# Required work
Return the line containing "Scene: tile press", the line containing "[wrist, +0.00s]", and every line between them, exactly as they stand. Output nothing else.
---*---
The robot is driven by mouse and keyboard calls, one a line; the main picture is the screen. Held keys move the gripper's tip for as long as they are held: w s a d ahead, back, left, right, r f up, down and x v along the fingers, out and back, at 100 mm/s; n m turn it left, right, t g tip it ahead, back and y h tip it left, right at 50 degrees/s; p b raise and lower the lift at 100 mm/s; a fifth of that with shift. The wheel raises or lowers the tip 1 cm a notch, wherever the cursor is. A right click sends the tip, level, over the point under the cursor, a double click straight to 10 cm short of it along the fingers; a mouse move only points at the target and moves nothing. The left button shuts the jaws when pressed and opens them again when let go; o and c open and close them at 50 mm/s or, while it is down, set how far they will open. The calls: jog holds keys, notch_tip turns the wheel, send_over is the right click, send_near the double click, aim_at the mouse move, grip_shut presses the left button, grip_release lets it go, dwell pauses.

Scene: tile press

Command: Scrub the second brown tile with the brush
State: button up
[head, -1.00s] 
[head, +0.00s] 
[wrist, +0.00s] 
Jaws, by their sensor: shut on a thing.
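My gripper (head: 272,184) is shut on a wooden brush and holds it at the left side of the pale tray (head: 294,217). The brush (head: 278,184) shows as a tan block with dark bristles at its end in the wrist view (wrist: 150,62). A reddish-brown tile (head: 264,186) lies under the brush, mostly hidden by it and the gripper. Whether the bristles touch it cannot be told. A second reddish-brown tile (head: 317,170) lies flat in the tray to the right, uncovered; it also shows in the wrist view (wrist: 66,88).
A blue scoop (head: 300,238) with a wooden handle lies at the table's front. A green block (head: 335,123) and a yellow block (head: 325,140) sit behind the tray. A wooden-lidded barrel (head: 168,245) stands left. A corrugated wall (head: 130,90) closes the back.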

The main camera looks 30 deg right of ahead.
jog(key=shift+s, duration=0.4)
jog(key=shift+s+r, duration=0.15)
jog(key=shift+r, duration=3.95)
---*---
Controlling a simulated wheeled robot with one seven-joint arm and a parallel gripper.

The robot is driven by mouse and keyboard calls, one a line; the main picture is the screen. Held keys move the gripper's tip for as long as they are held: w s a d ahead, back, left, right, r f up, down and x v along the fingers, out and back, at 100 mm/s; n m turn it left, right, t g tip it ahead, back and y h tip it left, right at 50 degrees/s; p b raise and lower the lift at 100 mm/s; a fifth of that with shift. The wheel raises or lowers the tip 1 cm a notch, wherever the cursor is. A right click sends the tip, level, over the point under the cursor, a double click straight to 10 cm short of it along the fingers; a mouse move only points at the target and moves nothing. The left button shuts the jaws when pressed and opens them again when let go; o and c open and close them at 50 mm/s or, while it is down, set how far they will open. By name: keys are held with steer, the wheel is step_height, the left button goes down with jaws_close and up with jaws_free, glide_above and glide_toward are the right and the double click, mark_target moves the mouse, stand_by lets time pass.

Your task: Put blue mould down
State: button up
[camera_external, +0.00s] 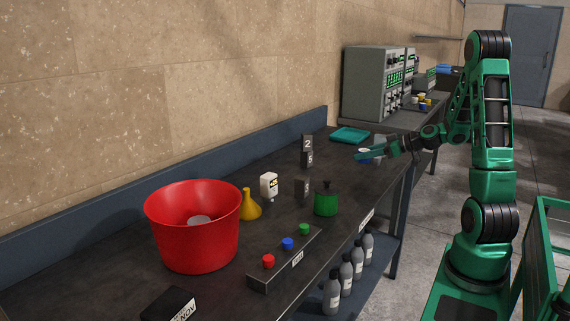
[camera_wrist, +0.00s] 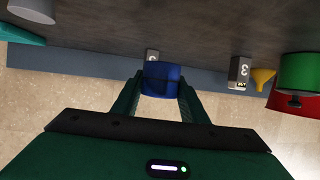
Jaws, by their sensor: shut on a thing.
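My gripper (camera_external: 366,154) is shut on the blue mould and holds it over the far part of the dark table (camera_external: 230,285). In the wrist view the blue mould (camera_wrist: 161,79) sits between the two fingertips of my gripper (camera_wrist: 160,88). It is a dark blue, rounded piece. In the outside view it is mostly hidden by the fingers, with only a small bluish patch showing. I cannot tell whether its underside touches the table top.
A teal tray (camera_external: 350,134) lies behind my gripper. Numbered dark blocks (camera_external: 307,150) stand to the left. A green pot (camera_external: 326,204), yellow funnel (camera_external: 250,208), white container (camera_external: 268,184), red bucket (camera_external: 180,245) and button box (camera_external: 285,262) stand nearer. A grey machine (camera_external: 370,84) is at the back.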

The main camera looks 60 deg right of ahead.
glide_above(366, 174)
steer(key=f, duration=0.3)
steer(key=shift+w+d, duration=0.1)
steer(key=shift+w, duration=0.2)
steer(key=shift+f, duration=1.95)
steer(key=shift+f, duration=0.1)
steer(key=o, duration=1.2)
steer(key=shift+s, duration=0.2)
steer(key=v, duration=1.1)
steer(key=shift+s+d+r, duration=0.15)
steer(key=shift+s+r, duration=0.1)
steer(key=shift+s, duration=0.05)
---*---
# Task response
Scene: tile press

Command: Scrub the second brown tile with the brush
State: button up
[head, -1.00s] 
[head, +0.00s] 
[wrist, +0.00s] 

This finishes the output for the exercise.